Brooklyn, N.Y. — January 20, 2020 — scite, an award-winning citation analysis platform, and Europe PMC, an open science discovery tool that provides access to a worldwide collection of life science publications, have partnered to display what scite calls smart citations on the Europe PMC platform.
Smart citations advance regular citations by providing more contextual information beyond the information that one study references another. Specifically, smart citations provide the excerpt of text surrounding the citation, the section of the article in which the reference is mentioned, and indicate whether the citing study provides supporting or contradicting evidence. As a result, one can evaluate a study of interest much faster.
scite has been collecting the information required for smart citations from open access sources as well as through partnerships with such publishers as Wiley, the BMJ, and Future Science group and others yet to be announced. Currently, the scite database has 450M citation statements extracted from 14M publications that cite 31M articles.

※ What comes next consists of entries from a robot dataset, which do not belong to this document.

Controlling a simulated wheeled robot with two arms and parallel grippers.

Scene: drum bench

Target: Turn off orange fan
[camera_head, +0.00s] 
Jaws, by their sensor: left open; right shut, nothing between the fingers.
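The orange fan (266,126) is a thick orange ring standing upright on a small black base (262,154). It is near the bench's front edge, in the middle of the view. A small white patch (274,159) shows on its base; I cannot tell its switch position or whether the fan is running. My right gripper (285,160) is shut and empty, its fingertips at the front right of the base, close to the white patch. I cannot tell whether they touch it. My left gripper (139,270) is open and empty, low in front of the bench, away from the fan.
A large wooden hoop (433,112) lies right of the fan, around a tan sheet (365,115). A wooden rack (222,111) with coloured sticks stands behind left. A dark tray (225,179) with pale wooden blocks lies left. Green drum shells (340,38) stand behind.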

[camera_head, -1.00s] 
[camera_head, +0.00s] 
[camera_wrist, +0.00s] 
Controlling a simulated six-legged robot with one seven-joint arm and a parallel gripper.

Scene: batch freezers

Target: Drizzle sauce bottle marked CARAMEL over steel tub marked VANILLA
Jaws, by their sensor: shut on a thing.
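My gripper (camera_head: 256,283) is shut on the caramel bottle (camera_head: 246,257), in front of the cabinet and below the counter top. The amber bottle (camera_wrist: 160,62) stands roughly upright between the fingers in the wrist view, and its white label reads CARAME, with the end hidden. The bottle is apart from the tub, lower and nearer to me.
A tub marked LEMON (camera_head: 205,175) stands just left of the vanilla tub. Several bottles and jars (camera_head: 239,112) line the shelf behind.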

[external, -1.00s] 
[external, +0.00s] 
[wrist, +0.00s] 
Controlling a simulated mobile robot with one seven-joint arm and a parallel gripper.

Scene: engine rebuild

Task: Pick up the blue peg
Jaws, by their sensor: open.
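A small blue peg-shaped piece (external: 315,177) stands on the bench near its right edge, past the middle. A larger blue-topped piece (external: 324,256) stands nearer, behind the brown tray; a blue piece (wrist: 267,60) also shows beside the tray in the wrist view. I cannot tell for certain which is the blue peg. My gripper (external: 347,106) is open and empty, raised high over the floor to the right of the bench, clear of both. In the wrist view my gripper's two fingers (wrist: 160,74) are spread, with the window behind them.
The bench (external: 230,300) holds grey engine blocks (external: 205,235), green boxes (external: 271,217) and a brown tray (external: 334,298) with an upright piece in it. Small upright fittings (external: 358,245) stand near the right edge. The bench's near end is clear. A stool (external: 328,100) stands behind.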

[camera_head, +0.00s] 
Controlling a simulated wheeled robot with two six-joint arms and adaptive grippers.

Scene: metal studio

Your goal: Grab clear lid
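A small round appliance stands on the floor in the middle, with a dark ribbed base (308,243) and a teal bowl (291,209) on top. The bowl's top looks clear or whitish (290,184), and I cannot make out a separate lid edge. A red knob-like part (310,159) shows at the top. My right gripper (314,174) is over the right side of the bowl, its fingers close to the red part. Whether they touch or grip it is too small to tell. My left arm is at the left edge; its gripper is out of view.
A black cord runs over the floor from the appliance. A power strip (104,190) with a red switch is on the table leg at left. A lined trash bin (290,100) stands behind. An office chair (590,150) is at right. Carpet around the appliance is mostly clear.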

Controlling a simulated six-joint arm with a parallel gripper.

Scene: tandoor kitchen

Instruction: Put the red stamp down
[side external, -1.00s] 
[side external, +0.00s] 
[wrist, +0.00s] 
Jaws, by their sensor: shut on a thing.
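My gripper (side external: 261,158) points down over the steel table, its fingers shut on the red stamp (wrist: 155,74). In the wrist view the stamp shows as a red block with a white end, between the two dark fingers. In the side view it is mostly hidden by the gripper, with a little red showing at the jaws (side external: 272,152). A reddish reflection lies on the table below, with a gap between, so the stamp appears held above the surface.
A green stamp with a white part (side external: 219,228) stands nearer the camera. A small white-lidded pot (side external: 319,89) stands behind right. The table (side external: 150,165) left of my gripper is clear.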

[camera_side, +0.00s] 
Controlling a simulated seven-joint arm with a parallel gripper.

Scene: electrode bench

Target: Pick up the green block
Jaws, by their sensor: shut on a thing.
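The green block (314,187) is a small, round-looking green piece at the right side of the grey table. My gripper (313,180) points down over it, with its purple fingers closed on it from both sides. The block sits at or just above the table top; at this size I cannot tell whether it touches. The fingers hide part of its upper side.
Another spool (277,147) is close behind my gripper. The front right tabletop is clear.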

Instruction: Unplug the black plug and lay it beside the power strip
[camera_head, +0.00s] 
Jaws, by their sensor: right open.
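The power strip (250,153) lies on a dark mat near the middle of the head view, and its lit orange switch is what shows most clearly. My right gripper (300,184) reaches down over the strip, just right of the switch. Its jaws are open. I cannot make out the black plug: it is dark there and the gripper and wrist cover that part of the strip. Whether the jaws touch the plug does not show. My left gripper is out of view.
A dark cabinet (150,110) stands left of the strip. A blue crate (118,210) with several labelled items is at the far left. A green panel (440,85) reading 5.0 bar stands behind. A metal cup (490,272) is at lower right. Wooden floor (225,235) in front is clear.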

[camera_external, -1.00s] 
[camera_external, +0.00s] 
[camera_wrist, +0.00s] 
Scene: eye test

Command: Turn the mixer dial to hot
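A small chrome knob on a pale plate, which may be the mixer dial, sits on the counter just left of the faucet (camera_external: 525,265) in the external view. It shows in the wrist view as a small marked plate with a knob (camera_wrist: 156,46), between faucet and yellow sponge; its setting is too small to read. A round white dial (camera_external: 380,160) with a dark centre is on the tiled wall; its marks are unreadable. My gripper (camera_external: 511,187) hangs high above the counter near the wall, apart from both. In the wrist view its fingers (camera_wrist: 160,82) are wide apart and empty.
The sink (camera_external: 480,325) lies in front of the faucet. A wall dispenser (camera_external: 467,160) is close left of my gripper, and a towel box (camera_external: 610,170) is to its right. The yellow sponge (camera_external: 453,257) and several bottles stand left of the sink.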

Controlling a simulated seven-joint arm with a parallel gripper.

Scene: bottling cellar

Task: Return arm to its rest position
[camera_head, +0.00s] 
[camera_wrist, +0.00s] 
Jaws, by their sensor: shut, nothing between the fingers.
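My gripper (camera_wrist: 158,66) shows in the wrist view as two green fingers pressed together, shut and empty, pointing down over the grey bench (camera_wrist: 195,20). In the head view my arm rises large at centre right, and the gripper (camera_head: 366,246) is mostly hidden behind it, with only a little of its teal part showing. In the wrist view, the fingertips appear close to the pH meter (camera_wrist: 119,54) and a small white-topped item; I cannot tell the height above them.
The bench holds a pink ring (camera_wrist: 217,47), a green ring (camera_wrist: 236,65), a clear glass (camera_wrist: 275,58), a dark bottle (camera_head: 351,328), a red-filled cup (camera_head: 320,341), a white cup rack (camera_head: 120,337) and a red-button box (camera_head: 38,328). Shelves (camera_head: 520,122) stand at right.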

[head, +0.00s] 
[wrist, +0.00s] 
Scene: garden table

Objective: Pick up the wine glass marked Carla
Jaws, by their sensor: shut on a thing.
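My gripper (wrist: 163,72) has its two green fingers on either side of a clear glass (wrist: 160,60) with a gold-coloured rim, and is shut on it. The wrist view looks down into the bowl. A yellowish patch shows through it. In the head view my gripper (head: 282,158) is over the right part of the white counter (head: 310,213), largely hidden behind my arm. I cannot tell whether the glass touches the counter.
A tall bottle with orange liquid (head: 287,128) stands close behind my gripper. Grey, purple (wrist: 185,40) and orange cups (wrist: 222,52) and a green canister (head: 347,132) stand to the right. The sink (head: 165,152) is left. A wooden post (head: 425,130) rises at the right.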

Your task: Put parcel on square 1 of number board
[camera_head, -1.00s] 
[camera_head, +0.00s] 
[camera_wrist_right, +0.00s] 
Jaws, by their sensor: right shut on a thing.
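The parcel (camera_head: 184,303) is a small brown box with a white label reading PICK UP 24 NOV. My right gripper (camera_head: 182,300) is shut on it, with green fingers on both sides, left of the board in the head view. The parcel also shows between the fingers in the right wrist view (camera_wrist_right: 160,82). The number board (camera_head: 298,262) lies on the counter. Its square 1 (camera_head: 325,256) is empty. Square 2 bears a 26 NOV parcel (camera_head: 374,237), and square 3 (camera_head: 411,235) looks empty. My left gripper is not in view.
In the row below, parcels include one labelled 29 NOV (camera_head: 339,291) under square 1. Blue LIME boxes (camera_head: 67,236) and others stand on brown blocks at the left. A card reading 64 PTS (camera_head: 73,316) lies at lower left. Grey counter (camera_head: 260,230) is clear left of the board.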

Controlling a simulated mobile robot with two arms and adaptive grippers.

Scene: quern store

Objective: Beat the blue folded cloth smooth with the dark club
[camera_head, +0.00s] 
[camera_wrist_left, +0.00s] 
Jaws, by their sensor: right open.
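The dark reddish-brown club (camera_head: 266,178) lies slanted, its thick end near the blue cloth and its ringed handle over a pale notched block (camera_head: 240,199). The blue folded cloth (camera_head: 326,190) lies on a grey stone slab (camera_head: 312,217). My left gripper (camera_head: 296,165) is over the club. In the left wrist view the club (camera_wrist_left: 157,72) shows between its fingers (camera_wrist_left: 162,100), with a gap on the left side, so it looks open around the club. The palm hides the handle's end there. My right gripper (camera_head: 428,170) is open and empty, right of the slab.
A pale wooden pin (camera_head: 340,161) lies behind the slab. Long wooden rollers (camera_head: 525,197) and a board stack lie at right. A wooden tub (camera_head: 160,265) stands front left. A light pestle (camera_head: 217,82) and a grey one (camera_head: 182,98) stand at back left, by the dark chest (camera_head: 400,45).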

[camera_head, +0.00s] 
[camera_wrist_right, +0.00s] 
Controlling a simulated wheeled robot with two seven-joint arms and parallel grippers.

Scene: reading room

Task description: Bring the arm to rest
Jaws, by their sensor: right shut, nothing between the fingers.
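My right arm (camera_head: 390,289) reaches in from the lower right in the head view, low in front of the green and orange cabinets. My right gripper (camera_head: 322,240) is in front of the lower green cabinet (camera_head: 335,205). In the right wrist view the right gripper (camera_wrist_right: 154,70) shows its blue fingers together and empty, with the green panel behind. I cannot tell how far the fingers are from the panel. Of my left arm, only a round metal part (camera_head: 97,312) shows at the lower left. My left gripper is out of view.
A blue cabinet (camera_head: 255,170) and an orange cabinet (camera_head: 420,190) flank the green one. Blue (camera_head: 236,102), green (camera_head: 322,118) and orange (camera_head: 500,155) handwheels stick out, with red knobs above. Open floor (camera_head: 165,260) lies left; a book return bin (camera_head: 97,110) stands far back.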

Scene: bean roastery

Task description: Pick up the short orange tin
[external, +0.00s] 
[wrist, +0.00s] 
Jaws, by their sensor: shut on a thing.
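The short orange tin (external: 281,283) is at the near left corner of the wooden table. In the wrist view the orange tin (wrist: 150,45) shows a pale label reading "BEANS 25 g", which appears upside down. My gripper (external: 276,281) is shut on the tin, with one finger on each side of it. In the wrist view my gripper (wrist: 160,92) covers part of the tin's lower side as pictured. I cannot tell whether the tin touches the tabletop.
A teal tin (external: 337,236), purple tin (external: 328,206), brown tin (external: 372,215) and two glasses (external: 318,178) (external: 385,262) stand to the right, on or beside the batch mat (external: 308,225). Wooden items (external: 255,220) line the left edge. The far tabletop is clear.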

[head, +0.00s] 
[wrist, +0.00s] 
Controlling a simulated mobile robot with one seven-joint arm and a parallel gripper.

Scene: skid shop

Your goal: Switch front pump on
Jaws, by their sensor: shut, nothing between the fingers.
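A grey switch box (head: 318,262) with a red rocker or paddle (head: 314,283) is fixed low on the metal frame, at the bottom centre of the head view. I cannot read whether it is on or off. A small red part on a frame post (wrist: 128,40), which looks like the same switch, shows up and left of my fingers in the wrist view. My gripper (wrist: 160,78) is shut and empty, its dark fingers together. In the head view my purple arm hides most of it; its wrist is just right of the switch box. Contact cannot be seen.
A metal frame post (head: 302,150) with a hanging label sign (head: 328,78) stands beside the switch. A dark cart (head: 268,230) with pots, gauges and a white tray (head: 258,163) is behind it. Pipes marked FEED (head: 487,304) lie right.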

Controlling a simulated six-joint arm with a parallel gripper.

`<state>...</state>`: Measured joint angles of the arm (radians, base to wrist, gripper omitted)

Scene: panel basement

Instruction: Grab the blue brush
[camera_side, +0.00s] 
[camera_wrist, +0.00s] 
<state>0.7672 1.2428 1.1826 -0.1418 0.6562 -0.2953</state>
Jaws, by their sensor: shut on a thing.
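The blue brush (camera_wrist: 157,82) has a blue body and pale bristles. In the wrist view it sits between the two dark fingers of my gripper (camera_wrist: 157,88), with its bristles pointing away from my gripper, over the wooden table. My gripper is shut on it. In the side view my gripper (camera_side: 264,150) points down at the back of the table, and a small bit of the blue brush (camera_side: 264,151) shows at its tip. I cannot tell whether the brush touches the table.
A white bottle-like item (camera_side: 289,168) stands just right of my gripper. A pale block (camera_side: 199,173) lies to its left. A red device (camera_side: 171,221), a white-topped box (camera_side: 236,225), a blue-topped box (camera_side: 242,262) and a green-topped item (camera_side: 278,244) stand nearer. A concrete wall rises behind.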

To make smart citations accessible, Europe PMC will display the citation analysis by scite on the Citation & Impact section of the articles for which smart citations are available. The citations analysis displays how many articles have supported, contradicted, or mentioned the article, and will be linked to a full scite citation report where users can explore the context of each citing article.
Josh Nicholson, co-founder and CEO of scite says, “We’re happy to introduce smart citations on the newly redesigned Europe PMC website. Europe PMC has been an innovator in providing new tools to researchers to help them better discover relevant research and we think scite provides something unique that researchers will find very valuable in their literature search.”
Johanna McEntyre, Associate Director of EMBL-EBI Services and head of Europe PMC says, “Europe PMC is delighted to collaborate with scite to include this novel and useful feature. As scite Smart Citations provide a helpful summary of the citation context, we hope that it will allow researchers and scientific curators to quickly assess the impact of articles.”
scite is a Brooklyn-based startup advancing citations with the introduction of smart citations. Using deep learning scite has classified 450 million citation statements from 14 million scientific articles that support, contradict, or mention prior research. Scite is used by researchers from dozens of countries and is funded in part by the National Science Foundation and the National Institute of Drug Abuse of the National Institutes of Health.